## EXERCISE
In the listing that follows, count each line containing the string "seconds" and report only the count.

## RECORDS

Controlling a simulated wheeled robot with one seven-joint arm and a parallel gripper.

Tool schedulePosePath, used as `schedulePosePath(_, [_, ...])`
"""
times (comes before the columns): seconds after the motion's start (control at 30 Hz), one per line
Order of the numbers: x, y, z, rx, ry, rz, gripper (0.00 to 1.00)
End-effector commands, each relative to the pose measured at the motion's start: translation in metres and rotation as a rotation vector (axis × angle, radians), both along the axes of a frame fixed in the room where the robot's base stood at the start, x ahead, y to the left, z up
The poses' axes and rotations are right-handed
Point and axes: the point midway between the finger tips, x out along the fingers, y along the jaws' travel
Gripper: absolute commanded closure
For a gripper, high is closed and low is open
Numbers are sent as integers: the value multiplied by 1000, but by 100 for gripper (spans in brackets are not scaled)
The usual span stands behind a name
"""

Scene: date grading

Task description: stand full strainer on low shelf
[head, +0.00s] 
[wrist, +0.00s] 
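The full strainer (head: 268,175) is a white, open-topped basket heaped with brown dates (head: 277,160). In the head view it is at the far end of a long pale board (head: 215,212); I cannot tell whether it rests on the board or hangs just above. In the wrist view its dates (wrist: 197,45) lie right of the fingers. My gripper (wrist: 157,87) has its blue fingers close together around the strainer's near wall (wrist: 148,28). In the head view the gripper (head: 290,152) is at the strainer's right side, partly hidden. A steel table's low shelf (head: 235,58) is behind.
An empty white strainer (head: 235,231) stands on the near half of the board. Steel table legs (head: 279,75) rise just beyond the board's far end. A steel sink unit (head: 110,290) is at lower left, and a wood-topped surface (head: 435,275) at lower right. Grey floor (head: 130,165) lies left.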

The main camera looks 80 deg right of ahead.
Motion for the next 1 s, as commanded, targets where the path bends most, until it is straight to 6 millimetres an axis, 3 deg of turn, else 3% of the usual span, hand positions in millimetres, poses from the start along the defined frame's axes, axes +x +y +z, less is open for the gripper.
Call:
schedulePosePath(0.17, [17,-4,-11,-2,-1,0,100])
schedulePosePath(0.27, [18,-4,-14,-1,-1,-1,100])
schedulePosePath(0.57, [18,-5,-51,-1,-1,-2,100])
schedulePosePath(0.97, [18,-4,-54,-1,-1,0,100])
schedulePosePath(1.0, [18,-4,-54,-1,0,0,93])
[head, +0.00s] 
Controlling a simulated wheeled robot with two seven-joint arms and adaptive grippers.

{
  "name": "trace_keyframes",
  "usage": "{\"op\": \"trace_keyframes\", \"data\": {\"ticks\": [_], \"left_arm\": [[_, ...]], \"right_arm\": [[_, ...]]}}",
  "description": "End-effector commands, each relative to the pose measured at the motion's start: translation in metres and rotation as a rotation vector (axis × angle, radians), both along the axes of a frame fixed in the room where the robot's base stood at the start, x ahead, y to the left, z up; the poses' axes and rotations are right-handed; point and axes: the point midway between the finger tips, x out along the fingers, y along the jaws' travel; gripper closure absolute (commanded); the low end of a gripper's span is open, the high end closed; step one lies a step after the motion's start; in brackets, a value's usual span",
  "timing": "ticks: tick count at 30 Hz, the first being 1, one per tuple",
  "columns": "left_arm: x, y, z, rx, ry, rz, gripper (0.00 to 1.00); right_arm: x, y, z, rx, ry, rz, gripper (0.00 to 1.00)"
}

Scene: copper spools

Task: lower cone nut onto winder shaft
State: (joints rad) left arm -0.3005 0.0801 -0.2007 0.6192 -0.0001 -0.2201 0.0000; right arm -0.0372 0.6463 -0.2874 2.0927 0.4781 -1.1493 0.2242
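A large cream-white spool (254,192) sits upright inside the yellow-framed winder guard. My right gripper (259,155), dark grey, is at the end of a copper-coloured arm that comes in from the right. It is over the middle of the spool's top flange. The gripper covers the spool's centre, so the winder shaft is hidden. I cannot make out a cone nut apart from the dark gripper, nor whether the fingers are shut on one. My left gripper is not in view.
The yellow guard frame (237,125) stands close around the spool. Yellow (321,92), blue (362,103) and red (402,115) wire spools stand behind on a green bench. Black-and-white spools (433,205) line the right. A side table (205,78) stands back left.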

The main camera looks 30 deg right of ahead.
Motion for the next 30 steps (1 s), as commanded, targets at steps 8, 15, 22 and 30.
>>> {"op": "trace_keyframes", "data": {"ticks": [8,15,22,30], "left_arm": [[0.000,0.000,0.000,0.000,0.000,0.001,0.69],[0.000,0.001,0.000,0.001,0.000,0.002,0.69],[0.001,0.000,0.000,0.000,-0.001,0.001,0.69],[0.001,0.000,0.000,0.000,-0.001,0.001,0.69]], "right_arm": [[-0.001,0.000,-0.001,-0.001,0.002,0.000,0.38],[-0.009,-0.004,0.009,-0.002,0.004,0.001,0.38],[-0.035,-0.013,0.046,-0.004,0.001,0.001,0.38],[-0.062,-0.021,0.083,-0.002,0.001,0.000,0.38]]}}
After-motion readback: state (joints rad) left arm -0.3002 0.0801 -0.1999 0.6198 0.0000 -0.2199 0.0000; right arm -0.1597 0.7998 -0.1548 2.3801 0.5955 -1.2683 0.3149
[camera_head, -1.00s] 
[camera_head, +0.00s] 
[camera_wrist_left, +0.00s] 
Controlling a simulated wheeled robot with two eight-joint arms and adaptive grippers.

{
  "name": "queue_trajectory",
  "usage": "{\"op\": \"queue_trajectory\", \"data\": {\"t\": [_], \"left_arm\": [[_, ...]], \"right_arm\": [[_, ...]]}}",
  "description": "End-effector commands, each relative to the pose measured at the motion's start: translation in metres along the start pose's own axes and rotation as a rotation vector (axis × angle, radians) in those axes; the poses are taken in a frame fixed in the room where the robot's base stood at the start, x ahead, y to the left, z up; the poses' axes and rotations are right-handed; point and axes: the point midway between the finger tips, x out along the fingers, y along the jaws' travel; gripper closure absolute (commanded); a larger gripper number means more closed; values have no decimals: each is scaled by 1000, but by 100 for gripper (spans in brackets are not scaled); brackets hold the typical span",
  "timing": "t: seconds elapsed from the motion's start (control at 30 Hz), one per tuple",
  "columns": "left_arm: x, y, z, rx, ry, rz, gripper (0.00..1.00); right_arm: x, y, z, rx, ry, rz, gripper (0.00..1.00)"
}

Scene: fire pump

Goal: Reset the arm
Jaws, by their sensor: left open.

## ANSWER IN FULL
2